[START OF DATASET CONTENT]
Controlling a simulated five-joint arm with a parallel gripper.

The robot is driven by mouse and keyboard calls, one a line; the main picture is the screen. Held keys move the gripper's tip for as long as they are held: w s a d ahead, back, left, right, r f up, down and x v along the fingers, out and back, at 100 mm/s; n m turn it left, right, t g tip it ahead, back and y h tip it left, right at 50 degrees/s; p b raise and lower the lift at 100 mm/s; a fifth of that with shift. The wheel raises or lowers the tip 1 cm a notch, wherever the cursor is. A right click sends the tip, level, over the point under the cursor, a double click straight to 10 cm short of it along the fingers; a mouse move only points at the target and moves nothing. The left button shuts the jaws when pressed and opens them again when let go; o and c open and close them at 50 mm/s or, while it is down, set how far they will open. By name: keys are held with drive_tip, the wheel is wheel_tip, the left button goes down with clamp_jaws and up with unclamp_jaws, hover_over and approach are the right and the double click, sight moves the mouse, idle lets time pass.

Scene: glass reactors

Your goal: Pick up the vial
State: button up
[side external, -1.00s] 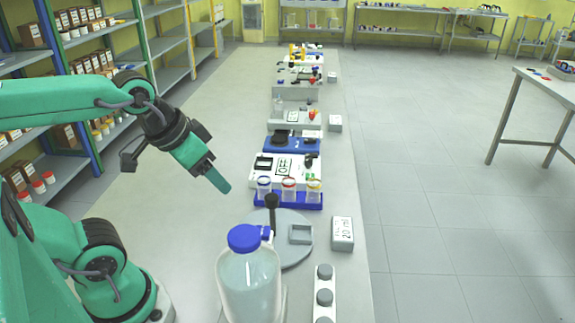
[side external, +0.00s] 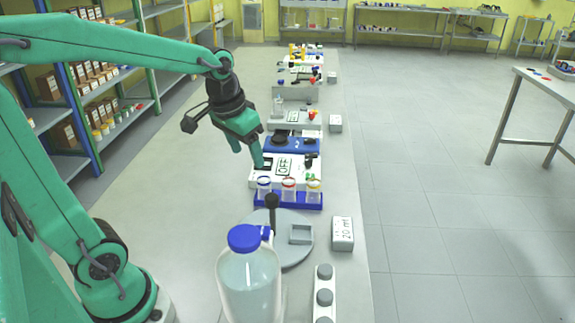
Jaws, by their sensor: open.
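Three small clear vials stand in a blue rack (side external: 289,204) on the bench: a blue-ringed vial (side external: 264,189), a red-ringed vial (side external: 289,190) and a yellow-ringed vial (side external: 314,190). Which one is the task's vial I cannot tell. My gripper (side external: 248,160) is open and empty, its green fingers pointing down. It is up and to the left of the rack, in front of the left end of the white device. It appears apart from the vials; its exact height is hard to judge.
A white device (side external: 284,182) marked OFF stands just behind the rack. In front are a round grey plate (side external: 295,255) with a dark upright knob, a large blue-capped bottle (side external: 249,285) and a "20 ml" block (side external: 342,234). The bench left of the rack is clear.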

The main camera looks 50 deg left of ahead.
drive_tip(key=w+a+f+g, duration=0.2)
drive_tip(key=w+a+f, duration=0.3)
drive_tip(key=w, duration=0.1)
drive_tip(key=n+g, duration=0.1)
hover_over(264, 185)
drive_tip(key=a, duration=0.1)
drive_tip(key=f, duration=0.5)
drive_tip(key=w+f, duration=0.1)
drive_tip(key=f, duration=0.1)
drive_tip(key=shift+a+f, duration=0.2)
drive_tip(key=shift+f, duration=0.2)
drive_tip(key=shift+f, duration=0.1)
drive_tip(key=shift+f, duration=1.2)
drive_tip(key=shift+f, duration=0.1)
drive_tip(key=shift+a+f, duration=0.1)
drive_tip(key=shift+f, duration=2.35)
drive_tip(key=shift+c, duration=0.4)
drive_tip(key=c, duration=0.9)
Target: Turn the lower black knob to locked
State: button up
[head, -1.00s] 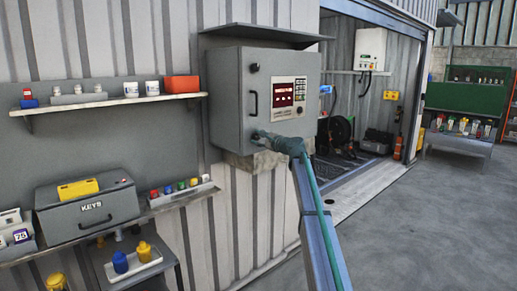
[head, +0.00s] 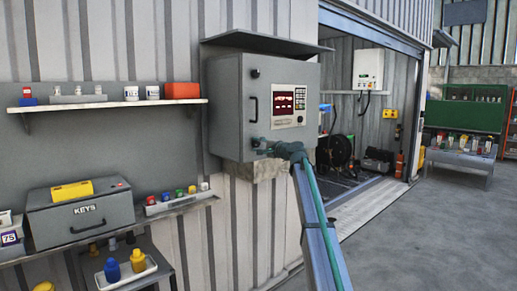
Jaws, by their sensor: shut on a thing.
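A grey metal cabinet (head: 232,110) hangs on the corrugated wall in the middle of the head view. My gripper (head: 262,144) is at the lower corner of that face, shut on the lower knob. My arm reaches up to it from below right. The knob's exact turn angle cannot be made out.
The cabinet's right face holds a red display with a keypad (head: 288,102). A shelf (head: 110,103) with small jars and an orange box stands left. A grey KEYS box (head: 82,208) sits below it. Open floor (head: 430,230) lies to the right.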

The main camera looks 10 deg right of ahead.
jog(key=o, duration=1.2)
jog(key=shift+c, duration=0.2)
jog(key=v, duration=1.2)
[END OF DATASET CONTENT]
GOAL OF THE EXERCISE: Your task is to quote exactly the lines from the one with "[head, -1.00s]" through the end of the material, both included, without reproducing any pictures.

EXERCISE OUTPUT:
[head, -1.00s] 
[head, +0.00s] 
Jaws, by their sensor: shut on a thing.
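A grey metal cabinet (head: 232,110) hangs on the corrugated wall in the middle of the head view. My gripper (head: 262,144) is at the lower corner of that face, shut on the lower knob. My arm reaches up to it from below right. The knob's exact turn angle cannot be made out.
The cabinet's right face holds a red display with a keypad (head: 288,102). A shelf (head: 110,103) with small jars and an orange box stands left. A grey KEYS box (head: 82,208) sits below it. Open floor (head: 430,230) lies to the right.

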The main camera looks 10 deg right of ahead.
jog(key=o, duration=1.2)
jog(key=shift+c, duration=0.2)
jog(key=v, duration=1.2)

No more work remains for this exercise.